Job:
Output the full listing below exactly, without the pictures.

Dataset content:
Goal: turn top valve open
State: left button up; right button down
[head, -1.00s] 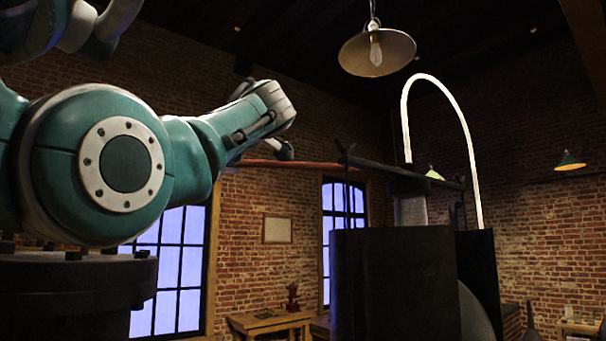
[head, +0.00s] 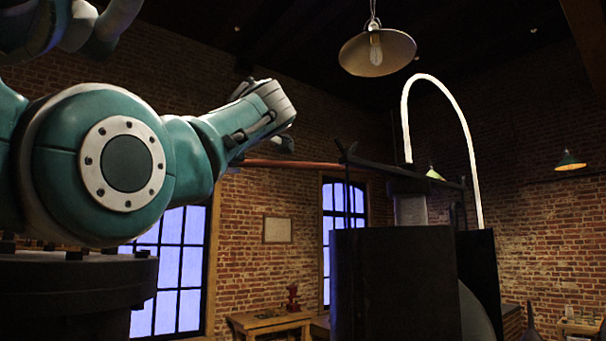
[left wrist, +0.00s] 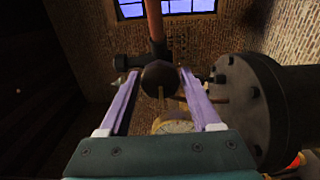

Answer:
Goal: turn top valve open
State: left button up; right button down
[head, -1.00s] 
[head, +0.00s] 
[left wrist, +0.00s] 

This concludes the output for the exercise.